YOUR OBJECTIVE
Reproduce the full listing below unchanged, apart from the pictures.
## begin INFORMATION PROVIDED
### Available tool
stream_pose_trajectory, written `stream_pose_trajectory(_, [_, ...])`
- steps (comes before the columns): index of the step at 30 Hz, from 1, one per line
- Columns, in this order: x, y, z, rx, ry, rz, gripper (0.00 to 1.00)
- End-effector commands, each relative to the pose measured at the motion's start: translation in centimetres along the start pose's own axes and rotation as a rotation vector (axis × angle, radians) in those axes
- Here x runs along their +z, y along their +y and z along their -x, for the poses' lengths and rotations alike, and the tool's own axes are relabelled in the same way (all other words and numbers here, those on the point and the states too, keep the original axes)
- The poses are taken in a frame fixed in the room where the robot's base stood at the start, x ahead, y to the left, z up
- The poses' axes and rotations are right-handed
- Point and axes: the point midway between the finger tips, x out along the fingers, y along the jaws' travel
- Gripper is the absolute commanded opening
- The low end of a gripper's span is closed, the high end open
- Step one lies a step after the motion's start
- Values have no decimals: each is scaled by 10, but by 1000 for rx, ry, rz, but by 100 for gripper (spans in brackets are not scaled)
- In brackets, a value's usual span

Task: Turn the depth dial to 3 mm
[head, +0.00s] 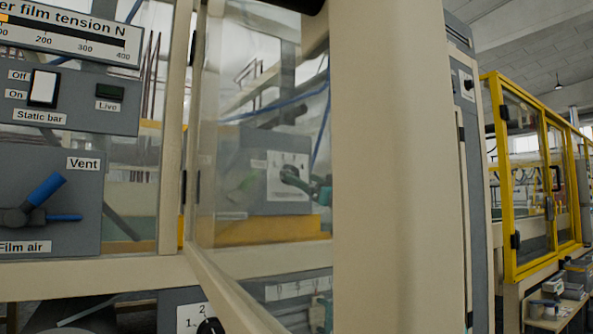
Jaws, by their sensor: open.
## end INFORMATION PROVIDED
OUTPUT FOR THIS EXERCISE
### Available tool
stream_pose_trajectory, written `stream_pose_trajectory(_, [_, ...])`
- steps (comes before the columns): index of the step at 30 Hz, from 1, one per line
- Columns, in this order: x, y, z, rx, ry, rz, gripper (0.00 to 1.00)
- End-effector commands, each relative to the pose measured at the motion's start: translation in centimetres along the start pose's own axes and rotation as a rotation vector (axis × angle, radians) in those axes
- Here x runs along their +z, y along their +y and z along their -x, for the poses' lengths and rotations alike, and the tool's own axes are relabelled in the same way (all other words and numbers here, those on the point and the states too, keep the original axes)
- The poses are taken in a frame fixed in the room where the robot's base stood at the start, x ahead, y to the left, z up
- The poses' axes and rotations are right-handed
- Point and axes: the point midway between the finger tips, x out along the fingers, y along the jaws' travel
- Gripper is the absolute commanded opening
- The low end of a gripper's span is closed, the high end open
- Step one lies a step after the motion's start
- Values have no decimals: each is scaled by 10, but by 1000 for rx, ry, rz, but by 100 for gripper (spans in brackets are not scaled)
- In brackets, a value's usual span

Task: Turn the depth dial to 3 mm
[head, +0.00s] 
Jaws, by their sensor: open.

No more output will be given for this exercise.